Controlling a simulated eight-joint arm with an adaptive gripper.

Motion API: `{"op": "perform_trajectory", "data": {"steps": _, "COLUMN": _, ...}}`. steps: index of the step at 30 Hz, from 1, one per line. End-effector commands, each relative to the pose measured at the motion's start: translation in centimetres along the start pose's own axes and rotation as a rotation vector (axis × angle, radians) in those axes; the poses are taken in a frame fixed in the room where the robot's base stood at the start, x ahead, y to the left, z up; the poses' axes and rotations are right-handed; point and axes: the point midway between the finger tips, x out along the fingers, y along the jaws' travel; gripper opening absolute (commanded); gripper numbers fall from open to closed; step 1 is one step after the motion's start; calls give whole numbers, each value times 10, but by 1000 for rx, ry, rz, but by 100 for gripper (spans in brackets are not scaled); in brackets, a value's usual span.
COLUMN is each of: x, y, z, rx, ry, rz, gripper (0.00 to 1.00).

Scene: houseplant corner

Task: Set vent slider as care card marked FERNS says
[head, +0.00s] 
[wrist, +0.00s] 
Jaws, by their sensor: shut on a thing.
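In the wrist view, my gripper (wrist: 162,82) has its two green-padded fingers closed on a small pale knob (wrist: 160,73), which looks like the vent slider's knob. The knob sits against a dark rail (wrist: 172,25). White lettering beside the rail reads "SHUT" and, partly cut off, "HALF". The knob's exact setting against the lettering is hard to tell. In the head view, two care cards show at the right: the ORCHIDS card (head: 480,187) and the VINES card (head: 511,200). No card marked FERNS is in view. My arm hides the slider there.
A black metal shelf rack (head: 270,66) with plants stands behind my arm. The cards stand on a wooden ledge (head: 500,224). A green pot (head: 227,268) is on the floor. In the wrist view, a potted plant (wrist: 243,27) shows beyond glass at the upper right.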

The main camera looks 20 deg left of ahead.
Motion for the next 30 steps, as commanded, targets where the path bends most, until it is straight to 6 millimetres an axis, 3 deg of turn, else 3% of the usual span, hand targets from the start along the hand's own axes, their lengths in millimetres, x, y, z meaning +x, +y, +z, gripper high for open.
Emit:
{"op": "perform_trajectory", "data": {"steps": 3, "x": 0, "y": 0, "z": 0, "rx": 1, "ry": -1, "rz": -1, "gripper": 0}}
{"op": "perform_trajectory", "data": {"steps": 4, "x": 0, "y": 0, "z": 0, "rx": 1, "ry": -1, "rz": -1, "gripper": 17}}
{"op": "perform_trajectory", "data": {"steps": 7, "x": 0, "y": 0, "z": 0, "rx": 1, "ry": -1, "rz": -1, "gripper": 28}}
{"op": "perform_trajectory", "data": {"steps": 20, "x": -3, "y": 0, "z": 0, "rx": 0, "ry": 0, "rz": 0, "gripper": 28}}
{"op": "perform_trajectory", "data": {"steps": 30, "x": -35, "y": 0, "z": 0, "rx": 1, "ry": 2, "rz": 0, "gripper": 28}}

########

- **EXERCISE OBJECTIVE**
Give back exactly the lines running from the line containing "The main camera looks 20 deg left of ahead." through the end of the material above, both included, and nothing beyond them.

- **RESPONSE FOR THIS EXERCISE**
The main camera looks 20 deg left of ahead.
Motion for the next 30 steps, as commanded, targets where the path bends most, until it is straight to 6 millimetres an axis, 3 deg of turn, else 3% of the usual span, hand targets from the start along the hand's own axes, their lengths in millimetres, x, y, z meaning +x, +y, +z, gripper high for open.
Emit:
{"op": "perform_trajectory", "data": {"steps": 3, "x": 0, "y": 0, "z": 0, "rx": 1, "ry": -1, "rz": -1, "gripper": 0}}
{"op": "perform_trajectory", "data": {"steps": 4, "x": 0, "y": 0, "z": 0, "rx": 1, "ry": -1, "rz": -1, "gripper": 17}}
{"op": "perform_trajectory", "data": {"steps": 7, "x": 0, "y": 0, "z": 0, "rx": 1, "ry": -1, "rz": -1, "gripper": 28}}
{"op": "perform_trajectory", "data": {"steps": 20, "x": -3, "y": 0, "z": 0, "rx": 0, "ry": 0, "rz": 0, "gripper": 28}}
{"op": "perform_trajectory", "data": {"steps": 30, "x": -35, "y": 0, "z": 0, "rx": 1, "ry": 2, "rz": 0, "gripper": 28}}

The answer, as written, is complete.